Thank you.
The Burnaby Board of Trade represents roughly 1,100 member businesses, entrepreneurs, and organizations from Burnaby and across the lower mainland. We work at making business better by providing our membership with insightful leadership, advocacy, education, and a platform for collaboration.
We're also unique in that we approach all issues with a triple bottom line perspective. We consider economic, social, and environmental factors whenever we consider an issue.
In repeated consultations with our members, both explicitly to inform our pre-budget submission and through other unrelated outreach such as our innovative business walk programs, we've seen a consistent focus on a few key priorities from our members, which all impact the issue of productivity. These issues are transportation and mobility, employee attraction and retention, housing and real estate costs, and business investment. It is these areas on which we suggest the federal government focus in budget 2018 as a way of improving the productivity of our workers and businesses.
In the area of transportation and mobility, as Burnaby is a dense urban city of more than 220,000 people, transportation and the efficient movement of goods, services, and employees is of significant interest to the business community. Traffic and congestion cost businesses both time and money by delaying the movement and delivery of their products and their workers.
While commuters and drivers of personal vehicles often have options for different travel methods or travel times, businesses often do not. Our manufacturers can't deliver product by bus. Continuing the government's investment in both rapid transit and major transportation infrastructure would be the most direct way for budget 2018 to achieve tangible improvements in efficiency and productivity in the movement of our goods, services, and people. If employees are stuck in traffic and congestion is slowing down the movement of products and services around our region, productivity suffers. As a recent Canadian Automobile Association study found, congestion in Toronto, Vancouver, and Montreal is responsible for adding nearly 88 million hours annually to Canadians' commutes. That's over 10,000 years' worth of extra time every year that drivers in those cities are stuck in their vehicles.
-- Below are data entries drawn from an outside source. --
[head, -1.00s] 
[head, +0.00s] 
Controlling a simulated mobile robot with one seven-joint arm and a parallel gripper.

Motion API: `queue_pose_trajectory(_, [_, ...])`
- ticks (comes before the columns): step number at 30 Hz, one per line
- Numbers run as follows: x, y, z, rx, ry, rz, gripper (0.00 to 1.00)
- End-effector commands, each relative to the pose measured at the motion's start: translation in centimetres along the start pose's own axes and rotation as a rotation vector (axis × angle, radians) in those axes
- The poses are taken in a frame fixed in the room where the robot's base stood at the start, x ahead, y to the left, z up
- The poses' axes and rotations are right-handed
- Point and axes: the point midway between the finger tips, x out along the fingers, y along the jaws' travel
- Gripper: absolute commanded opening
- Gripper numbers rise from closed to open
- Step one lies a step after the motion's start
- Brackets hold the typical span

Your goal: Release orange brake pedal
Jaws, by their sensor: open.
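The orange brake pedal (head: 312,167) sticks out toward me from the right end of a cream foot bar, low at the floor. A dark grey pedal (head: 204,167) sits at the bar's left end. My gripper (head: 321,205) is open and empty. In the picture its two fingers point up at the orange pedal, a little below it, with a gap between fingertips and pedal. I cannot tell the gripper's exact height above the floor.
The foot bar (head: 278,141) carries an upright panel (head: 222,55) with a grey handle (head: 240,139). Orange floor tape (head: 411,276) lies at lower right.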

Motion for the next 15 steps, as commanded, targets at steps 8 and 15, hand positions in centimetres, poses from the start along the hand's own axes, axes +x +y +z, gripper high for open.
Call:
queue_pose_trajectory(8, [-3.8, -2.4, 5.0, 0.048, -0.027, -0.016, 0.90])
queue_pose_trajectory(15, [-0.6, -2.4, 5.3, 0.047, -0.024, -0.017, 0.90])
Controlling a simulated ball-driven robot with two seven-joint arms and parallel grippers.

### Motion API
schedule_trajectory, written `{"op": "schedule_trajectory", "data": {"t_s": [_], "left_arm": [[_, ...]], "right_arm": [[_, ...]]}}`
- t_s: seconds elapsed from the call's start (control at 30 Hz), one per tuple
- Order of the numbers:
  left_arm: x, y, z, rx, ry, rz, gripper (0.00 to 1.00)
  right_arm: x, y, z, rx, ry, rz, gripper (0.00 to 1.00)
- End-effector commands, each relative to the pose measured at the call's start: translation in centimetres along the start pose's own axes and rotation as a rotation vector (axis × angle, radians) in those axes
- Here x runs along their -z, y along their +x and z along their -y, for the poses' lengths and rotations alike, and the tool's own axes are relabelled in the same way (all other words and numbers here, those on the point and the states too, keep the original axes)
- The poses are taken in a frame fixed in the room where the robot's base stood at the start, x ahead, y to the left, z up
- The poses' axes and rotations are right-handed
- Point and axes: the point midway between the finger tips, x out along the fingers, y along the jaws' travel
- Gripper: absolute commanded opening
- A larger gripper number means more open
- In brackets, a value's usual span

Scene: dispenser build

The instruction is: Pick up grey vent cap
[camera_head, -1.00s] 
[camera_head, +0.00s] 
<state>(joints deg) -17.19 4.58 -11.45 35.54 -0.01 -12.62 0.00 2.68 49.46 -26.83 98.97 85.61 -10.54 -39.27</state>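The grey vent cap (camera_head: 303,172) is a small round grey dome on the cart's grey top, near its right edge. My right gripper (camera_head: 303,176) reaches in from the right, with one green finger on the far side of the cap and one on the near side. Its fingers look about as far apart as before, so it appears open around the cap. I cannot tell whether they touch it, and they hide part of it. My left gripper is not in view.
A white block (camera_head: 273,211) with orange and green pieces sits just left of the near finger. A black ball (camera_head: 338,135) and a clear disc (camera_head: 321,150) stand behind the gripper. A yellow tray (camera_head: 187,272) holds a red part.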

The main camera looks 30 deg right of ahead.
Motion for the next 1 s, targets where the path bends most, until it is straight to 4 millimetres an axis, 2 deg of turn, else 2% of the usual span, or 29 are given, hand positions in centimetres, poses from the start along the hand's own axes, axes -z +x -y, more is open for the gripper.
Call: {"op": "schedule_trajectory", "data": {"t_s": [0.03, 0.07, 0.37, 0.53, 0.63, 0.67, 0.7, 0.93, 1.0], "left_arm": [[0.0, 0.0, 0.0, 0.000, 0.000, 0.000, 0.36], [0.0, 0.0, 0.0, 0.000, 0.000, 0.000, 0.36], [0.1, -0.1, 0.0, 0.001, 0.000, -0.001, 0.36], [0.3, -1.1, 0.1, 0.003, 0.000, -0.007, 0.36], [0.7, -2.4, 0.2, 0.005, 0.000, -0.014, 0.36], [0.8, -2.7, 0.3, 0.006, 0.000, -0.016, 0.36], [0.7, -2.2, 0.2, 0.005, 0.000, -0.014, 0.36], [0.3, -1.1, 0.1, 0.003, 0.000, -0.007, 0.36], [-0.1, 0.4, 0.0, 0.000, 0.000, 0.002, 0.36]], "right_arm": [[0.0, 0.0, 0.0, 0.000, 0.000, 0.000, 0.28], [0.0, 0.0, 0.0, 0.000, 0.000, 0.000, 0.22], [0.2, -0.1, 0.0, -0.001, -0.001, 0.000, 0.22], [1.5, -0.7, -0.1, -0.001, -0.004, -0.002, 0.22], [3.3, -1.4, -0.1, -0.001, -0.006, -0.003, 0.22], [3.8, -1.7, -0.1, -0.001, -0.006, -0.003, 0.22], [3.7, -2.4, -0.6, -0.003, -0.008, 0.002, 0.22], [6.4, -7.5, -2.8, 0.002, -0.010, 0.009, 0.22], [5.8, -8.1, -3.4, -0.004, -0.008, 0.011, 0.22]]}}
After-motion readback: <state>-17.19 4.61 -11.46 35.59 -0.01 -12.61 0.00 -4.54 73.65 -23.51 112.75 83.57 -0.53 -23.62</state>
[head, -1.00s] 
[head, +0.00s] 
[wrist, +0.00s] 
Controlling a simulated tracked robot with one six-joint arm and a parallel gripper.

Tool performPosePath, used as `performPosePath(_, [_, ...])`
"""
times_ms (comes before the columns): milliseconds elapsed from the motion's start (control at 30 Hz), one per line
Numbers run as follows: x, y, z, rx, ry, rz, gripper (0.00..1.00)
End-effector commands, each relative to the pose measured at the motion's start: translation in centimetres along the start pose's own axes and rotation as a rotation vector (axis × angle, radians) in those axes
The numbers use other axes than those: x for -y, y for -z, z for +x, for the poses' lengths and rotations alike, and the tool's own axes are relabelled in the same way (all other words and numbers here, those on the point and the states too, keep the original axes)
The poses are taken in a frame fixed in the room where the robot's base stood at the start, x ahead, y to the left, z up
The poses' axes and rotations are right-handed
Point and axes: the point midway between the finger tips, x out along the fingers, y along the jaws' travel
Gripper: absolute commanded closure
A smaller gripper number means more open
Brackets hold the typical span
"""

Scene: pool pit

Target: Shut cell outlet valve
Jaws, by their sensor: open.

In the area of employee attraction and retention, businesses tell us that attracting and retaining staff is a major issue, and having vacancies and staff turnover can be detrimental to productivity. Our members also tell us that government can play a role in helping business by ensuring people can access training for the skills we need in our workforce and by ensuring our immigration system allows us to attract the kind of talent our economy needs.
That said, many of the existing training programs still require a considerable investment from businesses, making it difficult for companies operating with limited capital or cash flow to avail themselves of these programs. In particular, in many of the high-skill sectors, there is significant competition for talent, which creates disincentives for employers to invest in training for employees who can easily move to competing firms. A focus on working with the provinces and territories on delivering innovative and effective training programs that can overcome these barriers, such as the unemployed stream of the Canada jobs grant here in B.C., would be welcome in budget 2018.
In regard to immigration, we have long advocated for a focus on skill-based immigration and suggest that initiatives such as the temporary foreign worker program should be targeted at filling the unique skills gaps our businesses are experiencing.
Regarding housing and real estate costs, the rapid rise of real estate costs in our urban centres, and increasingly in suburban and exurban areas, is now a business issue. Last year, for the first time, we saw a considerable number of businesses raise this issue as a concern and cite it as responsible for rising business costs, increasing lease and rent rates, and the difficulty in attracting workers from outside of the region to move here. Further action is warranted by the federal government in budget 2018 to work with its provincial and municipal counterparts to address the rapid increase in housing prices and the decrease in affordability through a focus on both supply and demand factors.
Business investment is crucial to both innovation and economic growth. When companies invest in improvements to the tools, equipment, and infrastructure their workers use, it increases their productivity, spurs innovation, and drives economic output. However, many businesses can't justify or accommodate a big upfront investment. Programs would be welcome to offset that initial capital outlay or speed up the recovery of that investment through savings or capital cost depreciation.
In our own efforts to encourage businesses to make investments to increase their environmental sustainability, we have seen first-hand the difficulty many have in making initial investments if the benefits take too many years to accumulate. Often small businesses have limited cash flow or lack the capital to justify or accommodate a significant upfront expense, even if it will have benefits and will pay for itself in the long term.
Budget 2018 should build on current government actions that encourage and incentivize investment in new equipment, technology, machinery, and software, which help boost the competitiveness and productivity of our local firms. Budget 2018 should also specifically look at creative ways of helping businesses overcome potential upfront financial barriers to making these kinds of capital investments.
We feel that proactive approaches that encourage and incentivize business investment are a far better approach than are punitive measures, such as the proposed changes to the taxation of private corporations, and, especially in this context, the proposed restrictions on holding passive investments within a business. We should look for ways to empower businesses to invest in innovation and productivity and not put barriers or potential barriers in the way of that kind of investment.
Thank you for the opportunity to share our thoughts and those of our members with the committee today.